Cora, looking lioness-like as she captures the feather toy
Primarily what I've observed with regard to her lately is that she's gotten more strategic. I've had to go through yet another round of cat-proofing in the house: securing shelves, moving items that could be knocked down, and applying non-skid material to surfaces that weren't necessarily intended to be for kitty-climbing (but which, I figure, I'd better make safe for such activities since it seems they're going to happen anyway!).
Additionally, much to my utter bewilderment, Cora seems to be trying to befriend (or at least develop some sort of mutually amicable relationship with) Nikki. Nikki now lets her much further into her substantive "personal space bubble" than previously:
(The above picture was taken just after Cora had made a "brrrt!" greeting-noise at Nikki and rolled over on her back.)
Cora will happily challenge her brothers for a favored path or resource, but somehow, it seems she's come to see Nikki as someone meriting a certain degree of deference. Which is something I am kind of relieved about, given the very strong personalities of both girlcats here. Upon introducing them I figured someone was going to have to start granting the right of way. And it does make sense it would be Nikki, given her seniority and relative worldliness.

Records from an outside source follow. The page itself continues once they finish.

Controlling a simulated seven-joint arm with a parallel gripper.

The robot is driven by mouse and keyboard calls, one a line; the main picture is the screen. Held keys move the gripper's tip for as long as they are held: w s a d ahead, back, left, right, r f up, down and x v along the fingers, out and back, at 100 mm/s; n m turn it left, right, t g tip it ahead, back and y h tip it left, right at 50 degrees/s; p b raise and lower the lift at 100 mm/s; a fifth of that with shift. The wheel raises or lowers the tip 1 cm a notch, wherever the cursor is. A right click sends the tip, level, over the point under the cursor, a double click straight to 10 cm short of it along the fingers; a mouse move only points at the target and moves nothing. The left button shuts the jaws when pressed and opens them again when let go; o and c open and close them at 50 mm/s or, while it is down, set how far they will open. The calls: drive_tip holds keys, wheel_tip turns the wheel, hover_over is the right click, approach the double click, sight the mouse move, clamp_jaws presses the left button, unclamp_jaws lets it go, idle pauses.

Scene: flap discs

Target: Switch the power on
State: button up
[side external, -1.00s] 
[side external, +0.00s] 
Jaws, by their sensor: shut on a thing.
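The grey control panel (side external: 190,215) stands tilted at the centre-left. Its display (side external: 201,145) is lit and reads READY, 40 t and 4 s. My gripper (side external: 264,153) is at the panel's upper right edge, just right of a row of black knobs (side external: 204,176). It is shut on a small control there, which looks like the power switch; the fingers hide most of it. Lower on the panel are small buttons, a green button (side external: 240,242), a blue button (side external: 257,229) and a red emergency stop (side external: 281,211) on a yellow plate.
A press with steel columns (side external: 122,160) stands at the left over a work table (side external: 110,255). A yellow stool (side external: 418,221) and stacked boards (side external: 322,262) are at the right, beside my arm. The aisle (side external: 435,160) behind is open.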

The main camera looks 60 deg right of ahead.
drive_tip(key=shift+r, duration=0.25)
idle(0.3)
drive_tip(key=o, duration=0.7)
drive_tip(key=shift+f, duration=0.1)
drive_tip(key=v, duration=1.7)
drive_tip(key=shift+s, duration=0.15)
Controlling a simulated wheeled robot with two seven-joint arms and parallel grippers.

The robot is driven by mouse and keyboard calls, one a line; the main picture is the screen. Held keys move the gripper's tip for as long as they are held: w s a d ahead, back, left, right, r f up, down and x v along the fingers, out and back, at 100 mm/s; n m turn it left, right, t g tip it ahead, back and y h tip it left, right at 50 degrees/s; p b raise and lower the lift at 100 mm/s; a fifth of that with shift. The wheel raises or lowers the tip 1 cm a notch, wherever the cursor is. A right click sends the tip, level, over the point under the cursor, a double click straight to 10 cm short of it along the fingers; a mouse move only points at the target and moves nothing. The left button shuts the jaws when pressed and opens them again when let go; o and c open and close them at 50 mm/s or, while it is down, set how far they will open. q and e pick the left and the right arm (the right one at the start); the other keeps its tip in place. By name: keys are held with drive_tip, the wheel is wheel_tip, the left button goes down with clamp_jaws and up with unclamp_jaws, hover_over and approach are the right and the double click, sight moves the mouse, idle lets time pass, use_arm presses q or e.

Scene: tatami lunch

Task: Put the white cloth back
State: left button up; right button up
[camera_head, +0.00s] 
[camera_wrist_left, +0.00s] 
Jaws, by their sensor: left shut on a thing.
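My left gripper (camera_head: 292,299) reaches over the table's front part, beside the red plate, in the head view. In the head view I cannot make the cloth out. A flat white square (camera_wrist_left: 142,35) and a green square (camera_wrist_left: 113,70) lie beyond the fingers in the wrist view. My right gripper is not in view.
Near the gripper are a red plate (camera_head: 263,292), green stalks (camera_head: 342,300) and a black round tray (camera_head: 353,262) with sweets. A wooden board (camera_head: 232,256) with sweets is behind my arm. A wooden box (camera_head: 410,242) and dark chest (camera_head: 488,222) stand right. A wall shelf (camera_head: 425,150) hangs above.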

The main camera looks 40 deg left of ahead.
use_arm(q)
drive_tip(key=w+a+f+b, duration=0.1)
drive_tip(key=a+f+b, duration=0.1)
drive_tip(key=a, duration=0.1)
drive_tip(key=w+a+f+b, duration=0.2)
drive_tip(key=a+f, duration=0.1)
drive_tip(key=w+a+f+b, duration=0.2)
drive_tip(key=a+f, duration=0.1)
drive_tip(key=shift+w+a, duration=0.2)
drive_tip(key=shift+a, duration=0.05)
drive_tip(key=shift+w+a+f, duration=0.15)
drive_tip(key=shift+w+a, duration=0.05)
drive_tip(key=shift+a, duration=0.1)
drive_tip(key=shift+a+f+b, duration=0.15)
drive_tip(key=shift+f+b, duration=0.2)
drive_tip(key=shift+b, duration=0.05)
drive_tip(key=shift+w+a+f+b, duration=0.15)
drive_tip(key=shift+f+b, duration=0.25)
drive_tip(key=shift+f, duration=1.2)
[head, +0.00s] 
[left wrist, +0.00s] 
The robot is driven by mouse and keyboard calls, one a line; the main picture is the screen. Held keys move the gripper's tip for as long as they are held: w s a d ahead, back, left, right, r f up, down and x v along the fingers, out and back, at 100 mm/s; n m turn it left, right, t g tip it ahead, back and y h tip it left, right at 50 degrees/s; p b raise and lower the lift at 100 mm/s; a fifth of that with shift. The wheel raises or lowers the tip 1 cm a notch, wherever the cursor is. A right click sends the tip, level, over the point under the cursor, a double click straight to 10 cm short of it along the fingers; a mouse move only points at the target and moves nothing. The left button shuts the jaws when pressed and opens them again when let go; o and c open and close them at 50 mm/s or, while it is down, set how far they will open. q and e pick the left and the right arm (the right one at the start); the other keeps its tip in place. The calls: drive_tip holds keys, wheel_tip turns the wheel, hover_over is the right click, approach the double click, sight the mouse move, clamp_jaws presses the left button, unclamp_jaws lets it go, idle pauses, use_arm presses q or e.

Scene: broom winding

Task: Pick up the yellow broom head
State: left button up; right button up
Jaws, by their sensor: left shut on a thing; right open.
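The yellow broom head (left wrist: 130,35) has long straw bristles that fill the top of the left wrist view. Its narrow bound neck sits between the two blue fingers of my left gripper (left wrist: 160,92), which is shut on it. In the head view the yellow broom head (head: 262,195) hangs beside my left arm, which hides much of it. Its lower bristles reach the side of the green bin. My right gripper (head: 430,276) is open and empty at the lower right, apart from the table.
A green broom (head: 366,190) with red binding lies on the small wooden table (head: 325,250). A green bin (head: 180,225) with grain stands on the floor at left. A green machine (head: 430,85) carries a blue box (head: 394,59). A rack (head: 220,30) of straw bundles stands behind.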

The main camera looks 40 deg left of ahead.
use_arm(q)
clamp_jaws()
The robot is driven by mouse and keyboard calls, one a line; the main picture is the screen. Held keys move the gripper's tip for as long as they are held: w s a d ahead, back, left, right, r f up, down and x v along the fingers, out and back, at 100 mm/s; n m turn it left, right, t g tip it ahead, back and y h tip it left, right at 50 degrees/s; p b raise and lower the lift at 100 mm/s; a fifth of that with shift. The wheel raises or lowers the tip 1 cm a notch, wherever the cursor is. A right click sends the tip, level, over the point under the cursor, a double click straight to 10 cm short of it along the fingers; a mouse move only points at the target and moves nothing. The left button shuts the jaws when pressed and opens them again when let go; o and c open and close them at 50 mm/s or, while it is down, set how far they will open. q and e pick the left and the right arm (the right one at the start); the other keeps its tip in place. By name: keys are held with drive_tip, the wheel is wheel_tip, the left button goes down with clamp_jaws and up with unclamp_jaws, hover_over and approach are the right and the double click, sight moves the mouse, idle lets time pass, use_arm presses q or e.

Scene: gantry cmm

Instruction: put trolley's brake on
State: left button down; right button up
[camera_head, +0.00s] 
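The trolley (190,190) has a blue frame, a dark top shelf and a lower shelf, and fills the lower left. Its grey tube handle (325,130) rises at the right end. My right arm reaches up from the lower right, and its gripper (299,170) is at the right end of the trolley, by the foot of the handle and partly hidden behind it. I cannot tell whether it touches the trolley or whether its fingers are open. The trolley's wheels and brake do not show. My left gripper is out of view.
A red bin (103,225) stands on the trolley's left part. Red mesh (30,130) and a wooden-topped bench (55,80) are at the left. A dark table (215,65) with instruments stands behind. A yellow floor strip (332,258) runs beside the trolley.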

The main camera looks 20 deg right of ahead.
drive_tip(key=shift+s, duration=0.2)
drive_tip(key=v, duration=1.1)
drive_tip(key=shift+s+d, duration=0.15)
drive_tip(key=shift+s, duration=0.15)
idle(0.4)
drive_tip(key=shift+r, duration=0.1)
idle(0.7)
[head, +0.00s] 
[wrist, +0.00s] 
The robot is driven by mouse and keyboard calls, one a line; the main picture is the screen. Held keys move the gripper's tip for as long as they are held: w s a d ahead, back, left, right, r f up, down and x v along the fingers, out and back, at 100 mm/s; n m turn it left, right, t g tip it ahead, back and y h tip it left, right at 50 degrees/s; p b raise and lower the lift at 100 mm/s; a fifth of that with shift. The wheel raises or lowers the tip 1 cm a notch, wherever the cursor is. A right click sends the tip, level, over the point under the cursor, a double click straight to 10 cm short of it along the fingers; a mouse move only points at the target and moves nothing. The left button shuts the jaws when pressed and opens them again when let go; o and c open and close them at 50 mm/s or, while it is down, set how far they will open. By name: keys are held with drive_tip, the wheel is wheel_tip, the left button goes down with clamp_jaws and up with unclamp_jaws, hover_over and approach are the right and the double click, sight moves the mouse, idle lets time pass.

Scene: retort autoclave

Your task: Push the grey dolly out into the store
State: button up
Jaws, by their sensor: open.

Anyway, needless to say, I am very glad I managed to outfit my desk area and office closet with a whole new set of climbing, perching, and napping-spot opportunities recently. Since currently none of the four cats here (not even Nikki, since being injured fighting outside late last year) have unescorted access to the outdoors, it is really important that they have sufficient indoor territory, especially as they continue to mature and seek their place(s) in their home.